Samsung is constantly expanding its operations across the world. Yesterday, it formally opened the doors on its latest development in the Indian city of Noida, a facility the company claims is now the largest phone factory in the world.
The factory located in the city of Noida and will help Samsung gradually double its current annual production capacity in India from 67 million phones to 120 million in the next three years. The factory is also expected to provide at least 1,000 more local jobs.
$715 Million Investment
To mark the occasion, the head of states of both India and South Korea were present. The plant is a part of $715 million worth of development in the market by Samsung in Indai.
The move will also likely bolster Samsung’s position in the market after it dropped to second place behind Xiaomi among the top smartphone manufacturers in India.
Xiaomi is already producing its phones in India for quite a while and has been ramping up production in recent times, to reach a total of six factories in the country to-date.
“The Noida plant has now become Samsung’s largest smartphone manufacturing unit,” South Korean President Moon Jae said, as the company announced that it planned to eventually manufacture 120 million smartphones a year at the factory.
Samsung, which has been assembling phones in India since 2007, also plans to export India-made handsets.
“We ‘Make in India’, ‘Make for India’ and now, we will ‘Make for the World’,” HC Hong, Chief Executive Officer at Samsung India, said in the statement.
The new factory will help to reach India’s magnificent smartphone market which grew 14 percent last year with 124 million units shipped.
The demand for smartphones continues to rise in India, as it’s helped in part by billionaire Mukesh Ambani’s Reliance Jio carrier offering some of the cheapest data plans in the world.

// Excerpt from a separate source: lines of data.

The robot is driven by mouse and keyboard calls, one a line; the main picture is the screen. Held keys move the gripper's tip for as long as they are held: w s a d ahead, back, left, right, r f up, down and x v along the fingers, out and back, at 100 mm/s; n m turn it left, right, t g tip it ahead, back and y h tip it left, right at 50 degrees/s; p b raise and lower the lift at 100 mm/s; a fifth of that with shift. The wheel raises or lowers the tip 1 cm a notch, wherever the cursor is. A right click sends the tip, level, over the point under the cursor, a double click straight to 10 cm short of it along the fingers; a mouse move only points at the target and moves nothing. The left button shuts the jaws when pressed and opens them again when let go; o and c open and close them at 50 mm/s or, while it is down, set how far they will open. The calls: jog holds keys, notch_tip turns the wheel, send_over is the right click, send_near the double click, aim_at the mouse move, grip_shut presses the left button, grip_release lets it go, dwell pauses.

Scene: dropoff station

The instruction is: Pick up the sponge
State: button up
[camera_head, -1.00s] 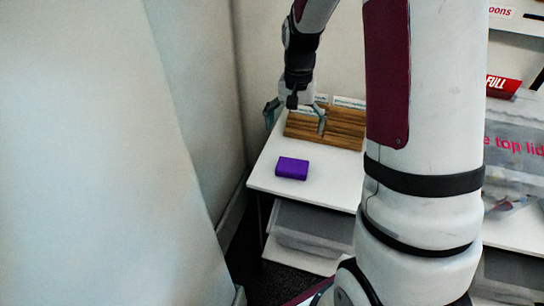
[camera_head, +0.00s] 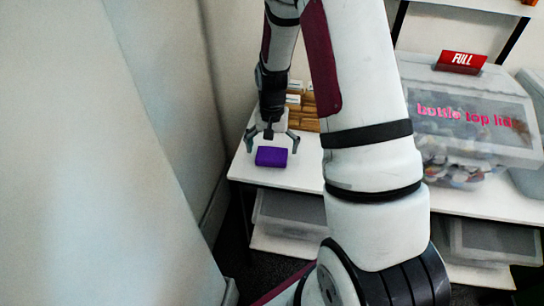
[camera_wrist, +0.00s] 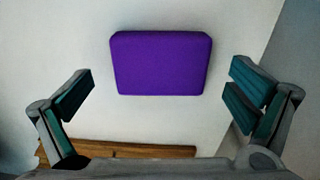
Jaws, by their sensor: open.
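The sponge (camera_head: 271,157) is a purple block lying flat on a white table (camera_head: 300,178), near its left end. In the wrist view the sponge (camera_wrist: 160,63) sits at the upper middle, between and beyond the lines of my two fingers. My gripper (camera_head: 272,143) is above the sponge, fingers spread wide to either side of it. In the wrist view my gripper (camera_wrist: 160,90) is open with nothing between its fingertips. I cannot tell the exact height of the fingertips above the table.
A wooden slatted holder (camera_head: 306,113) stands behind my gripper, partly hidden by my arm. A clear bin of bottle tops (camera_head: 470,135) with a red FULL sign (camera_head: 461,62) stands to the right. A grey wall (camera_head: 150,130) is close on the left. Clear bins sit on a lower shelf.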

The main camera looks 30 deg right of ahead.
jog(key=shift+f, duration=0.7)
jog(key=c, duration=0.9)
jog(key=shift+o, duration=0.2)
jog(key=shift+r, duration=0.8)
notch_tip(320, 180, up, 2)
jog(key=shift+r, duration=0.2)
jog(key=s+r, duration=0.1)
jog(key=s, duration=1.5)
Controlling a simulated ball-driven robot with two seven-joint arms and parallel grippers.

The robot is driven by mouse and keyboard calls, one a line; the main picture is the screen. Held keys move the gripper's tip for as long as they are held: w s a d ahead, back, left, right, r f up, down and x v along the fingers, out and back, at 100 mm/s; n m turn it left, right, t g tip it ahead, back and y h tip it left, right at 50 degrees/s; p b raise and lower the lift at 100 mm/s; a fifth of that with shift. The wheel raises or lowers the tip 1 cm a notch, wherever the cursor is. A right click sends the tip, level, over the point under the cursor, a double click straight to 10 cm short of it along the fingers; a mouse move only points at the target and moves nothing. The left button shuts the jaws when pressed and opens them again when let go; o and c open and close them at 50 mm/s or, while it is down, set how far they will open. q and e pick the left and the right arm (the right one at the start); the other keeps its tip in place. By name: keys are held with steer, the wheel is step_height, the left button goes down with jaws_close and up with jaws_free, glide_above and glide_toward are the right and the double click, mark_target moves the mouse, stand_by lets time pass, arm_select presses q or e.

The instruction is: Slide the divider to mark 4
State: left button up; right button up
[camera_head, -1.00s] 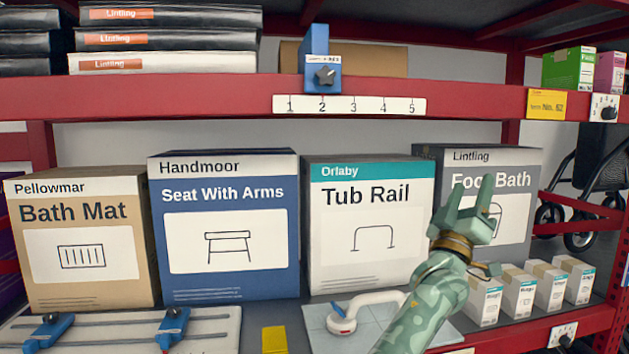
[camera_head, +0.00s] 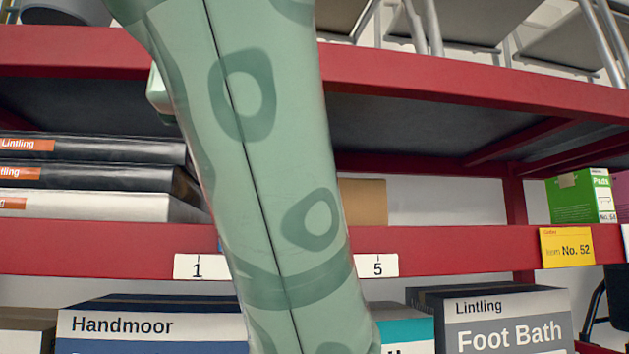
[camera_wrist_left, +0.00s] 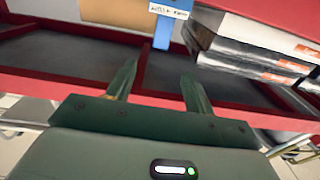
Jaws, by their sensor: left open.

The factory will make up to 120 million pieces a year and potentially include other electronic appliances like refrigerators and flat panel televisions down the line. The 35-acre facility will reduce time to market and give Samsung more elbow room to export to neighboring regions, ultimately giving Samsung a leg up on its competitors.
Make in India
The move will also have political agenda behind it. The country’s “Make in India” slogan has been inviting foreign investors to produce their promising local market. Samsung’s representatives too talked about making the market a hub for the rest of the world.
Finally, as western markets get more saturated, and dependable ones such as China start to stutter, it is getting ever-important to find sustained sources of growth, and India, with roughly a billion people, definitely offers that.
President of South Korea Moon will be formally received by India’s President Ram Nath Kovind on Tuesday before holding talks with Modi in the Indian capital.